L'amour de l'abondance n'est pas la peur de manquer ; la peur de manquer apporte l'économie, voire la radinerie. Le désir d'abondance, ce sont les histoires de riches que l'on nous a racontées, le rêve de tout à foison comme si c'était le repos assuré, mais, quand cette abondance est devenue accessible, on n'a pas regardé à la qualité : on préfère avoir deux pour le prix d'un, quitte à jeter. Cela est encore extrêmement prégnant dans notre société, c'est pourquoi il n'y a guère de conscience de la quantité de déchets, comme si plus la poubelle est pleine mieux on vaut. C'est pourquoi la conscience écologique est encore si peu partagée, on se fait croire à son bonheur, même si insipide on le niera, parce que le simple fait de se dédouaner de ses responsabilités est ressenti comme une liberté. L'oppression de l'homme sur l'homme n'y est peut-être pas étrangère ; une oppression que la nature ne donne plus, on a chaud, on n'a plus faim, cela est comme un dû dont le moindre manque non pas réel mais provoqué par des rêves imposés, rend aigri et hargneux.
Il faut être heureux, dans l'harmonie de sa vie pour prendre garde aux autres ; l'égoïsme,l'après-nous-le-déluge est un symptôme de mal-être caractérisé. L'abondance, ce sont les déchets qui s'accumulent, le gaspillage mais grand dieu, pourquoi encore un signe extérieur de richesse ?
Ma lutte contre le gaspillage peut sembler à certains, maniaque, mais je vous garantis qu'il aiguise l'inventivité, mobilise la vigilance et excite le courage. Oui, accommoder les restes, regarder au fond du frigo et nous mettre en cuisine pour, du vieux pain sec faire des pâtés végétaux ; ravauder les chaussettes, raccommoder les pantalons, coudre des torchons dans de très vieux draps, s'arranger avec les éboueurs pour qu'ils prennent vos sacs en plastique de récup' plutôt qu'en rajouter avec des neufs. Quand je vois la quantité de sacs remplis de déchets de tous ordres mélangés, deux fois par semaine devant les portes de mes voisins, leur inconscience m'émeut et je me mets à penser que s'ils devaient gérer la totalité de leurs déchets, ils ouvriraient plus vite les yeux, mais ils payent une fois par an, et on les débarrasse. C'est si simple, comme une magie enfantine d'où n'émane aucune question. Quelque chose les turlupine tout de même car il est fréquent qu'ils pensent à moi comme pré-poubelle sous prétexte de chevaux, de chiens ou de pauvreté !
L'abondance m'est tellement odieuse que j'ai du mal à saisir leur frénésie d'accumulation, mais rien à dire qui puisse être entendu.
Donc il y a l'abondance qui fabrique des déchets éternels, nommés joliment et justement « encombrants » dans nos décharges ; il y a l'abondance qui rend obèse et malade et il y en a une autre qui rend bête, impuissant ou soumis.
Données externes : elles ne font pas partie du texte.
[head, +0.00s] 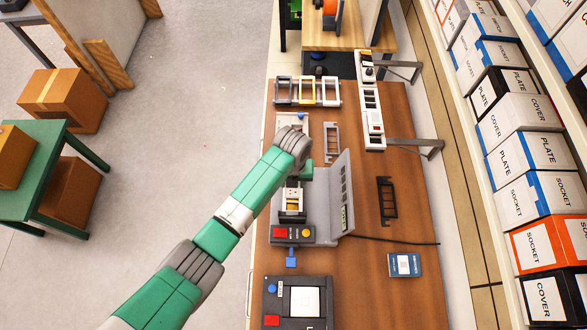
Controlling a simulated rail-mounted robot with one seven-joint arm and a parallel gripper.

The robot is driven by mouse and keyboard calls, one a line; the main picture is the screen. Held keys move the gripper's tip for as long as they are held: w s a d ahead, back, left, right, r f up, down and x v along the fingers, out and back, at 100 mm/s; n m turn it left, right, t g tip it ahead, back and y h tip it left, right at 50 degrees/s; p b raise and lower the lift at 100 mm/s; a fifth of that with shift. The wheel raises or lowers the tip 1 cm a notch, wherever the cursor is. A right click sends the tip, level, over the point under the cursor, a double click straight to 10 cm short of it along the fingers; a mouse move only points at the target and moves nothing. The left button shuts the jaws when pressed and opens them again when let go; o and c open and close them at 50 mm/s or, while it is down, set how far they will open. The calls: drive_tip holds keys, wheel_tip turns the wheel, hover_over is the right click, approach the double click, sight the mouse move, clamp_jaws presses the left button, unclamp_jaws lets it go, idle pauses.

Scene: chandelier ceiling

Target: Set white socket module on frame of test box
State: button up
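The grey test box (318,205) stands on the wooden bench, with an upright slotted panel on its right and a button panel (291,234) at its front. A small frame (292,204) with yellowish and white parts sits in it. My gripper (305,172) is at the box's far end, beyond the frame and partly behind my wrist. Its fingers are too hidden to tell whether they are open or hold anything. I cannot pick out the white socket module for certain; small white parts sit in a long white rack (371,104) at the right.
A row of frames (307,91) lies at the back of the bench (405,285). A grey frame (332,142), a black frame (387,200) and a blue-white box (404,265) lie around. A black device (297,303) stands in front. Brackets and a cable are at the right.

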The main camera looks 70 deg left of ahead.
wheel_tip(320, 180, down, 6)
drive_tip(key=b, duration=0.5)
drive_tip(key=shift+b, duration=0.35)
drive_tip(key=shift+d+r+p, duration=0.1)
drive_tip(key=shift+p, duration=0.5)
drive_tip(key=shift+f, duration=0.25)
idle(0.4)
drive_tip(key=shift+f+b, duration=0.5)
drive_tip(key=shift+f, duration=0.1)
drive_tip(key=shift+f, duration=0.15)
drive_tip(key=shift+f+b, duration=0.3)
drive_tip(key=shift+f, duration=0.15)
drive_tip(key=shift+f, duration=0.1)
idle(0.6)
La surenchère de désinformation comme dernière attaque pour asservir les peuples fait déjà beaucoup de dégâts mais en fera beaucoup plus si nous n'y prenons garde. L'acceptation passive des nouvelles, et des analyses pour les plus lettrés, donne un confort bien ambigu, et potentiellement dangereux. Peu de gens se méfient de l'abondance, la surabondance ; c'est curieux, elle est pourtant comme une pluie de lave qui nous stérilise. La rareté fait figure de hors-jeu et il est vrai qu'il faut la quantité juste, en tout, pour nous nourrir. Sous-alimenté nous pouvons délirer mais sur-alimenté nous nous intoxiquons. Embarrassés de poisons notre esprit ne fonctionne plus librement, nous perdons jusqu'à la conscience de nous-mêmes, nos besoins, notre nature.
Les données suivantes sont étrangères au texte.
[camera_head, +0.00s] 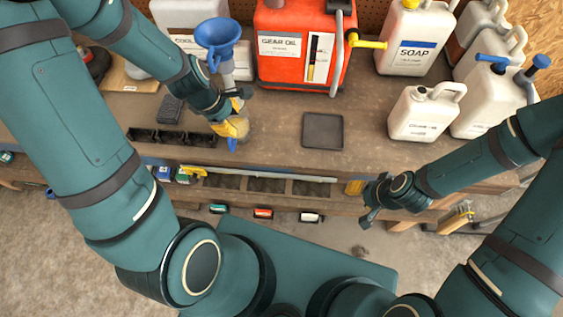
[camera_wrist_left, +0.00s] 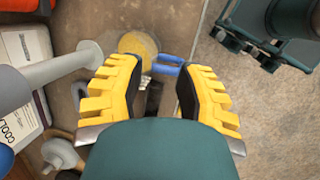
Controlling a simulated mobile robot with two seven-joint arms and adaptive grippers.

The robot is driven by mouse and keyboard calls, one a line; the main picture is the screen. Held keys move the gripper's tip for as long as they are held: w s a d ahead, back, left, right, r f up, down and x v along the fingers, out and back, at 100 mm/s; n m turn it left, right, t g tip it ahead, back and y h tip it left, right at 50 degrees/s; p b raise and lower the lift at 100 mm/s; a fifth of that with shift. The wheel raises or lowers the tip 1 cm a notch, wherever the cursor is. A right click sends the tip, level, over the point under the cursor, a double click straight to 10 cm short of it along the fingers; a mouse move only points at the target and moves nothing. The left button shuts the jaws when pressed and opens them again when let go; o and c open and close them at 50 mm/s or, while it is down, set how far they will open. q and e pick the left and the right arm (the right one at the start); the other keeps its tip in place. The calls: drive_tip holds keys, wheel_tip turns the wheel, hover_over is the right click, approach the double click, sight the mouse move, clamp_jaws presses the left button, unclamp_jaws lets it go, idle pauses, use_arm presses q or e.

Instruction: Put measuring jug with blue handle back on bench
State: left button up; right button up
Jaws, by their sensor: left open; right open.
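The measuring jug with its blue handle (camera_head: 232,146) is at my left gripper (camera_head: 230,124), over or on the front part of the bench (camera_head: 270,128). In the left wrist view the jug's round, yellowish body (camera_wrist_left: 138,43) lies just beyond the fingertips. Its two-strip blue handle points right, across the gap between the yellow fingers. My left gripper is open, with the fingers apart on either side. I cannot tell whether they touch the jug. My right gripper (camera_head: 376,200) is open and empty in front of the bench's front edge.
A flat dark tray (camera_head: 323,131) lies right of the jug. A blue funnel (camera_head: 218,36), a red gear oil can (camera_head: 300,45), a soap jug (camera_head: 412,40) and white canisters (camera_head: 424,112) stand behind. Dark bins (camera_head: 170,138) lie left. Bare bench surrounds the tray.

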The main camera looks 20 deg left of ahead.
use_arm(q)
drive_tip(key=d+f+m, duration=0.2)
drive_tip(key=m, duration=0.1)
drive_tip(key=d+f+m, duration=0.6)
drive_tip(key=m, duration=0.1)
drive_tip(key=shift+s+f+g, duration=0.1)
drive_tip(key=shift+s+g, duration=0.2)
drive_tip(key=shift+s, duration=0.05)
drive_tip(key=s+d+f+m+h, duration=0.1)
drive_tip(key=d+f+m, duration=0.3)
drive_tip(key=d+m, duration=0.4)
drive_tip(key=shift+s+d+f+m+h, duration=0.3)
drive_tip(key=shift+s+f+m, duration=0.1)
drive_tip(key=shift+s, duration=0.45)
Il semble que nous arrivions au terme de cette intoxication aux vues de la nouvelle vitesse enclenchée par nos propagandistes, mais c'est de leur part une course idiote car une fois les ficelles de la manipulation découvertes, peu importe la quantité, au contraire, plus il y en a plus l'artifice se dévoile, et ça agace.
Quel que soit le niveau d'offres, nous vivons dans un gigantesque supermarché où nous n'avons pas les moyens de tout prendre, où il ne reste aucune place au désir, comment choisir dans cette gabegie de superflu, combien rentrant chez eux sont déçus en découvrant leur achat soudain tout nu, dépourvu de ses attraits ? Et pourquoi tant d'invendus, de fripes, de vide-greniers, de halles aux occasions et de poubelles pleines ? Se frayer un chemin dans cette jungle, aiguiser son regard avec d'autres critères, s'adapter, s'en satisfaire. Des milliers de bouquins entassés dans les supermarchés, des journaux, des revues dont rien, presque rien ne sera lu. Acheter un quotidien et n'en lire que la Une, trouver l'article trop long, pressé d'aller au suivant, se presser, forcément et ne jamais se poser pour s'apercevoir que finalement, tout est pareil, tout se répète, tout se ressemble, les musiques, les romans, les infos, les fringues, les objets.
Quel manque primordial ronge mes contemporains pour qu'ils se complaisent dans ce foisonnement qui prend tout leur temps ? Pour qu'ils pensent à un progrès, une chance dont ceux qui en sont dépourvus leur apparaissent comme des lésés du bonheur ?
Et couper les jardins sauvages au bord des routes, aimer l'ordre au point de haïr les débordements généreux d'une nature spontanée.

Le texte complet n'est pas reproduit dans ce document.